An envoy earned flak for commenting on having the only right to “look back” in response to a tweet related to the period before the historic People Power Revolution.
Teddy Locsin Jr., ambassador to the United Kingdom, on Friday responded to professor Enrico Villanueva’s comment to his post on February 24.
The ambassador initially wrote the following on Twitter:
“Sad that 37 years of anti-Marcos administrations threw away every chance that EDSA — in which I played a real part — created. Hopeless. Now, there’s hope from a president elected by the biggest landslide in democratic history anywhere, [who] is out to prove himself and vindicate his dad.”
It was a response to a comment made by former Commission on Elections chair Andy Bautista, who asked Locsin: “Are you prouder of the state of [Philippine] democracy now as compared to 1986?”
Villanueva, who was among those who read the envoy’s response to Bautista, asked Locsin: “So how is the son doing so far in undoing the damage his father did prior to EDSA?”
Villanueva was referring to President Ferdinand Marcos Jr., the son of late dictator Ferdinand Marcos Sr. who imposed a nine-year Martial Law in the Philippines.
“Go to hell. Only I have the right to look back. We lost everything in Martial Law, though we rightly supported Marcos’s reelection bid,” Locsin responded to Villanueva.
“I played a key role in Snap Election that to his credit, Marcos called, to test his mandate. A failed coup stopped vote count, never to be resumed,” the envoy added.

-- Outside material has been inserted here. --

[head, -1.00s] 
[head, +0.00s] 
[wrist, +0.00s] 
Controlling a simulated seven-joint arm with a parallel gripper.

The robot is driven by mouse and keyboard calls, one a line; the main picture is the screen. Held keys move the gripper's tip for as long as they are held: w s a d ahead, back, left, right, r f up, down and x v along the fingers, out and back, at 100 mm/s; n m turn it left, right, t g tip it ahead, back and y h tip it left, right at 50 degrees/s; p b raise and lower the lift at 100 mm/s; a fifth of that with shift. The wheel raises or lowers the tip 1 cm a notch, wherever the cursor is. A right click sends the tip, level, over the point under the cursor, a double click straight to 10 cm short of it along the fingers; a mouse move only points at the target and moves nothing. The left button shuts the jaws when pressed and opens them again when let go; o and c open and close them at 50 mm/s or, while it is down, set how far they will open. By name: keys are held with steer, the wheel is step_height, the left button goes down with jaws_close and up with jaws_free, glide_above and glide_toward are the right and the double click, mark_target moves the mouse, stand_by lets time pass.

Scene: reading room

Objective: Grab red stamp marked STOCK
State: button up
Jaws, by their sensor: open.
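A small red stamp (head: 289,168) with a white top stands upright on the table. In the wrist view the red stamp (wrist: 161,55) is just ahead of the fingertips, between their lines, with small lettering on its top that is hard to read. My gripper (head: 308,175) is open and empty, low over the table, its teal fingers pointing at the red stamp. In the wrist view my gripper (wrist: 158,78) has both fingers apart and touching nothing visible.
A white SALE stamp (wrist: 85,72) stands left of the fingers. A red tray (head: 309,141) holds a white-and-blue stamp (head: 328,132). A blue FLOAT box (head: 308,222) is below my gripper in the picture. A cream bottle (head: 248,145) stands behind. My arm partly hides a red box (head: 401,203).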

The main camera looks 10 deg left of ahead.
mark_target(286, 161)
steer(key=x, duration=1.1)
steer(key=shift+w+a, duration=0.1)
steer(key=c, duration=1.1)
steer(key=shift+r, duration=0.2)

Locsin’s response to Villanueva did not sit well with some Pinoys who read the online exchange.
“Are you the Teddy Boy Locsin Jr, the speechwriter of Cory Aquino? I didn’t expect such kind of language from you,” a Twitter user said.
“Wow, may pag-aangkin ng nakaraan? Only you have the right to look back? You own the history of the Martial Law?” statistician Peter Cayton commented.
“@EnricoPatiga did not deserve such harsh words,” he added.
Others reminded Locsin that he was not the only one with harrowing experiences during the Martial Law and the period before the 1986 EDSA Revolution.
“You are not the only one suffering po,” a Twitter user said.
“[Huwag] pong pikon (winking emoji) We, those who were in EDSA and raised during ML, (mga senior citizens na now), all have the right to look back. We never forget,” another online user wrote, referring to Martial Law.
“All Filipinos have the right to look back at the effects of EDSA actually,” a different Twitter user said.
Some reminded Locsin Jr. that he is still privileged to be able to “look back.”
“It is good that you are alive and can look back. Pity the ones in their graves, the victims of ML/Marcos abuses, who cannot look back. My contemporary, Archie Trajano, among them,” a Twitter user said.
Archimedes “Archie” Trajano was the 21 years old student who questioned Sen. Imee Marcos’ qualification as national chairman of the Kabataang Barangay. He was found dead days later.
Meanwhile, Locsin Jr. is the son of late journalist Teodoro Locsin Sr. who was detained in the 1970s for criticizing the regime of Marcos Sr.
The younger Locsin eventually served as the speechwriter and legal counsel to late former president Cory Aquino, widow of late opposition senator Ninoy Aquino who was a staunch Marcos critic.
In a 2015 piece, Locsin Jr. shared how he witnessed his father being arrested by the military following the declaration of Martial Law.
“When my father was in detention and interrogated by the military, they showed him, one after another, the articles I had written projecting Ninoy as ‘Superboy’ and pushing his political agenda at the expense of Marcos,” he wrote in Business Mirror before.
“My articles were the evidence justifying my Dad’s arrest and detention. The military asked him, ‘Are you Teodoro L. Locsin Jr., the author of these articles?’ ‘I am,’ he said and the military accepted it, although they knew better,” Locsin Jr. said.
“Later, Munding Reyes, the immigration commissioner, clarified for me, ‘The President said that only one Locsin would be taken in.’ Congress was padlocked, and so was the Philippines Free Press, which at the time had the most modern printing press in Asia outside Japan, where we bought it,” he added.
Human rights organization Amnesty International said that Martial Law “saw an unprecedented wave of torture, extrajudicial killings, and other serious human rights violations against peaceful activists and members of the public across the country.”
“From 1972 to 1981, some 70,000 people were imprisoned and 34,000 were tortured; over 3,200 people were killed,” it added.
Marcos Sr’s regime ended after millions of Filipinos took to the streets to protest his totalitarian rule and restore democracy.
This resulted in the bloodless People Power Revolution which significantly ushered in political, social, and economic reforms in the country post-dictatorship.